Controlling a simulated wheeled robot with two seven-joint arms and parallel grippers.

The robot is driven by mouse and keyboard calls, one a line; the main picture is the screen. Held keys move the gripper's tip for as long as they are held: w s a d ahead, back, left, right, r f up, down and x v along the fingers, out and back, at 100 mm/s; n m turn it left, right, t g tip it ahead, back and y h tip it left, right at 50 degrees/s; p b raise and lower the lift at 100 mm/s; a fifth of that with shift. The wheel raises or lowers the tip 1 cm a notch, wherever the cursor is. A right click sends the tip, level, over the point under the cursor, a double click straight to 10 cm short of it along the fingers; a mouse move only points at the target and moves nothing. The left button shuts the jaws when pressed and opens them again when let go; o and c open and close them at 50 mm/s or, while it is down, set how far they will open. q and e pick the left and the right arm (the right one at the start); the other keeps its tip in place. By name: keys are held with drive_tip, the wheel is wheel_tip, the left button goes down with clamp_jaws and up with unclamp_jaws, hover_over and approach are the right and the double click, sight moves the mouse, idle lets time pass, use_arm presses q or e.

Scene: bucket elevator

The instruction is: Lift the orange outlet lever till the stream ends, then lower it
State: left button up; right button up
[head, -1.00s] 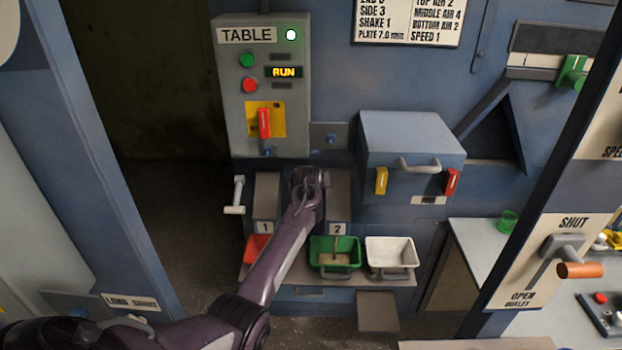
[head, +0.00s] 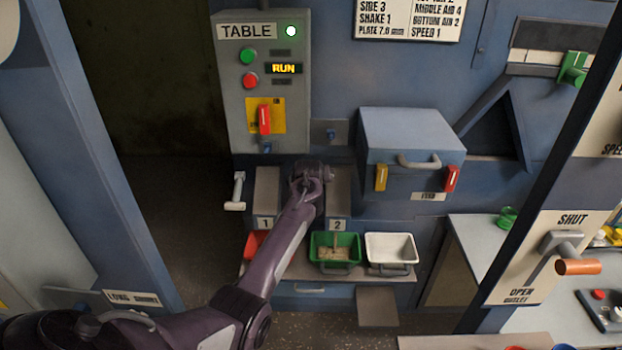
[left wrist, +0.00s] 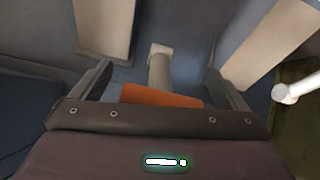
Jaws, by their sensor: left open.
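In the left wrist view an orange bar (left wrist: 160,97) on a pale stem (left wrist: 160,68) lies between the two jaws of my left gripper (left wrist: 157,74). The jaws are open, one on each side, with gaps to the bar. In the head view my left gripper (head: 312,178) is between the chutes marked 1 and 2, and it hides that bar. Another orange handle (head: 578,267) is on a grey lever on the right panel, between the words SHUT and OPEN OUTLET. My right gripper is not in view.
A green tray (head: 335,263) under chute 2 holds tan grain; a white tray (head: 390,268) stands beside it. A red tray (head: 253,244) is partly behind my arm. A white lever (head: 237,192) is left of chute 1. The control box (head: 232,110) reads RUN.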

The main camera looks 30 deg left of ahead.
::::::::::
- _Stated task_
Take the listing above and print it exactly, apart from the pictures.

- _Answer below_
Controlling a simulated wheeled robot with two seven-joint arms and parallel grippers.

The robot is driven by mouse and keyboard calls, one a line; the main picture is the screen. Held keys move the gripper's tip for as long as they are held: w s a d ahead, back, left, right, r f up, down and x v along the fingers, out and back, at 100 mm/s; n m turn it left, right, t g tip it ahead, back and y h tip it left, right at 50 degrees/s; p b raise and lower the lift at 100 mm/s; a fifth of that with shift. The wheel raises or lowers the tip 1 cm a notch, wherever the cursor is. A right click sends the tip, level, over the point under the cursor, a double click straight to 10 cm short of it along the fingers; a mouse move only points at the target and moves nothing. The left button shuts the jaws when pressed and opens them again when let go; o and c open and close them at 50 mm/s or, while it is down, set how far they will open. q and e pick the left and the right arm (the right one at the start); the other keeps its tip in place. By name: keys are held with drive_tip, the wheel is wheel_tip, the left button goes down with clamp_jaws and up with unclamp_jaws, hover_over and approach are the right and the double click, sight moves the mouse, idle lets time pass, use_arm presses q or e.

Scene: bucket elevator

The instruction is: Lift the orange outlet lever till the stream ends, then lower it
State: left button up; right button up
[head, -1.00s] 
[head, +0.00s] 
[left wrist, +0.00s] 
Jaws, by their sensor: left open.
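In the left wrist view an orange bar (left wrist: 160,97) on a pale stem (left wrist: 160,68) lies between the two jaws of my left gripper (left wrist: 157,74). The jaws are open, one on each side, with gaps to the bar. In the head view my left gripper (head: 312,178) is between the chutes marked 1 and 2, and it hides that bar. Another orange handle (head: 578,267) is on a grey lever on the right panel, between the words SHUT and OPEN OUTLET. My right gripper is not in view.
A green tray (head: 335,263) under chute 2 holds tan grain; a white tray (head: 390,268) stands beside it. A red tray (head: 253,244) is partly behind my arm. A white lever (head: 237,192) is left of chute 1. The control box (head: 232,110) reads RUN.

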The main camera looks 30 deg left of ahead.

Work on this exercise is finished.